Now, inasmuch as it is not determined in this second proposition, whether I can exist and be cogitated only as subject, and not also as a predicate of another being, the conception of a subject is here taken in a merely logical sense; and it remains undetermined, whether substance is to be cogitated under the conception or not.
But in the third proposition, the absolute unity of apperception- the simple Ego in the representation to which all connection and separation, which constitute thought, relate, is of itself important; even although it presents us with no information about the constitution or subsistence of the subject.
Apperception is something real, and the simplicity of its nature is given in the very fact of its possibility.
Now in space there is nothing real that is at the same time simple; for points, which are the only simple things in space, are merely limits, but not constituent parts of space.
From this follows the impossibility of a definition on the basis of materialism of the constitution of my Ego as a merely thinking subject.
But, because my existence is considered in the first proposition as given, for it does not mean, "Every thinking being exists" (for this would be predicating of them absolute necessity), but only, "I exist thinking"; the proposition is quite empirical, and contains the determinability of my existence merely in relation to my representations in time.
But as I require for this purpose something that is permanent, such as is not given in internal intuition; the mode of my existence, whether as substance or as accident, cannot be determined by means of this simple self-consciousness.
Thus, if materialism is inadequate to explain the mode in which I exist, spiritualism is likewise as insufficient; and the conclusion is that we are utterly unable to attain to any knowledge of the constitution of the soul, in so far as relates to the possibility of its existence apart from external objects.
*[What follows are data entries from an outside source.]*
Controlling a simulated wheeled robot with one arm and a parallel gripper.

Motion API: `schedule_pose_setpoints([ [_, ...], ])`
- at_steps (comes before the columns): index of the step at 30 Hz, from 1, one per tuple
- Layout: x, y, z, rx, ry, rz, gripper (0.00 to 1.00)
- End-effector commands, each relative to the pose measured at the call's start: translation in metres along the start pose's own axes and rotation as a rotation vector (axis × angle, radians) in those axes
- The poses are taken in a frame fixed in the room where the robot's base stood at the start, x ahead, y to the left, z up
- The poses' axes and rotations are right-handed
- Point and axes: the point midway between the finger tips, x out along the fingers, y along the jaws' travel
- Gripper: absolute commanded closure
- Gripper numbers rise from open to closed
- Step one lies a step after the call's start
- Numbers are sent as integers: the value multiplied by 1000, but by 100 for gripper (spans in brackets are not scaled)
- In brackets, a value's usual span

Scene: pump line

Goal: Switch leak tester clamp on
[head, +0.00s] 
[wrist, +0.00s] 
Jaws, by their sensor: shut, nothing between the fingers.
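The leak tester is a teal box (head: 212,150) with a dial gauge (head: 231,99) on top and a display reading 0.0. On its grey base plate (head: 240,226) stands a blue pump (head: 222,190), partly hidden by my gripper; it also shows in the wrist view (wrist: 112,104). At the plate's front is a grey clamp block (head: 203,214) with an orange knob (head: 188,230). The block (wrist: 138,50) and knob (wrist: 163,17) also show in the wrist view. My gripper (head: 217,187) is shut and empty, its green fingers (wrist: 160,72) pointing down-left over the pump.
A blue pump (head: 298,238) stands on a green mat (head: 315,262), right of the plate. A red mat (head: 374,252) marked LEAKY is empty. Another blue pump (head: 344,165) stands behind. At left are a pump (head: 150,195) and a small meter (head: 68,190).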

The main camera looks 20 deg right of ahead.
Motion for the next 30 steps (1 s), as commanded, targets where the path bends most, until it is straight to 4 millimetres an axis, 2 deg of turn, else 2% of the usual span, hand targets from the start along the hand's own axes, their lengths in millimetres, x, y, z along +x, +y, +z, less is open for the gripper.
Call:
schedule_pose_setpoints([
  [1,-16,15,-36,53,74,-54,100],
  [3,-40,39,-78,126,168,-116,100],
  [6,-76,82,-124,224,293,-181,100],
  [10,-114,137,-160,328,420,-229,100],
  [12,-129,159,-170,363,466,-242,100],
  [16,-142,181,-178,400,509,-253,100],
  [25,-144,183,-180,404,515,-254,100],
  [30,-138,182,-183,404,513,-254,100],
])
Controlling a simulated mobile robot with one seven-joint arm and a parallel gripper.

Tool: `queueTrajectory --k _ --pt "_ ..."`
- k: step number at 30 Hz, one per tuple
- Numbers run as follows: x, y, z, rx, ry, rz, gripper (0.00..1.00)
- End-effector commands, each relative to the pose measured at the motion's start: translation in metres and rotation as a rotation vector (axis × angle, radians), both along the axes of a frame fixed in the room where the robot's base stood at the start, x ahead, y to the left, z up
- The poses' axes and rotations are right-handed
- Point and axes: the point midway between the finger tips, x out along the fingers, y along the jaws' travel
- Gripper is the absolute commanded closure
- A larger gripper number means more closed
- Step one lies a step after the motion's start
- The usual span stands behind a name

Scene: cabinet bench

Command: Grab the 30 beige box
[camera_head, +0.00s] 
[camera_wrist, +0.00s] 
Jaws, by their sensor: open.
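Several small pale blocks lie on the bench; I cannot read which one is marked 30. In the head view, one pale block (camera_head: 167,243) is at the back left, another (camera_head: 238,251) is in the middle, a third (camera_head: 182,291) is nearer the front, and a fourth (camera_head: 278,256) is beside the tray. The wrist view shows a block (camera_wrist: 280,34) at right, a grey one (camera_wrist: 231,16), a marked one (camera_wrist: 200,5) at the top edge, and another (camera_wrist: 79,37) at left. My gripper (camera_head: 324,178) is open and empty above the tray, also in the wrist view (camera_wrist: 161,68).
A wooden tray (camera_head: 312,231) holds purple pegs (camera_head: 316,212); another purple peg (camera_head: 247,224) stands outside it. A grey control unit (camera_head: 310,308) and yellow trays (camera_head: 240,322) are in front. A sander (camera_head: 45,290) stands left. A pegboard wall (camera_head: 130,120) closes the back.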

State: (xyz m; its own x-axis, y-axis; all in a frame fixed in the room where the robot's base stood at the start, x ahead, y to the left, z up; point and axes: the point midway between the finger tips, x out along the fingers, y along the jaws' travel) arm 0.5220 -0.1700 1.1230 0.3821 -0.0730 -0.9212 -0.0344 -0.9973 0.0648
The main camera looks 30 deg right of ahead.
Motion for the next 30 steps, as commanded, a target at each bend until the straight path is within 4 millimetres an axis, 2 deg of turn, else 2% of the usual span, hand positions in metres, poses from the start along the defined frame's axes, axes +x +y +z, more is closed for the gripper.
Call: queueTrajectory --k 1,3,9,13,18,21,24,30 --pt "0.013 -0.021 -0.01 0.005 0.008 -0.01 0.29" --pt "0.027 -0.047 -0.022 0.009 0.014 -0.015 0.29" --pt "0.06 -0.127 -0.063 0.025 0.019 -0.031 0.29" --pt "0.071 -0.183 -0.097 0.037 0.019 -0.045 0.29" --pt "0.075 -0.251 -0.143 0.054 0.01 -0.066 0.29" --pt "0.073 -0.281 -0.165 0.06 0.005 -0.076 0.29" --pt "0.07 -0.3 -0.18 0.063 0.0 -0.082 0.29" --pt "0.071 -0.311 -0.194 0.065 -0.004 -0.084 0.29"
And, indeed, how should it be possible, merely by the aid of the unity of consciousness--which we cognize only for the reason that it is indispensable to the possibility of experience--to pass the bounds of experience (our existence in this life); and to extend our cognition to the nature of all thinking beings by means of the empirical--but in relation to every sort of intuition, perfectly undetermined--proposition, "I think"?
There does not then exist any rational psychology as a doctrine furnishing any addition to our knowledge of ourselves.
It is nothing more than a discipline, which sets impassable limits to speculative reason in this region of thought, to prevent it, on the one hand, from throwing itself into the arms of a soulless materialism, and, on the other, from losing itself in the mazes of a baseless spiritualism.
It teaches us to consider this refusal of our reason to give any satisfactory answer to questions which reach beyond the limits of this our human life, as a hint to abandon fruitless speculation; and to direct, to a practical use, our knowledge of ourselves--which, although applicable only to objects of experience, receives its principles from a higher source, and regulates its procedure as if our destiny reached far beyond the boundaries of experience and life.
From all this it is evident that rational psychology has its origin in a mere misunderstanding.
The unity of consciousness, which lies at the basis of the categories, is considered to be an intuition of the subject as an object; and the category of substance is applied to the intuition.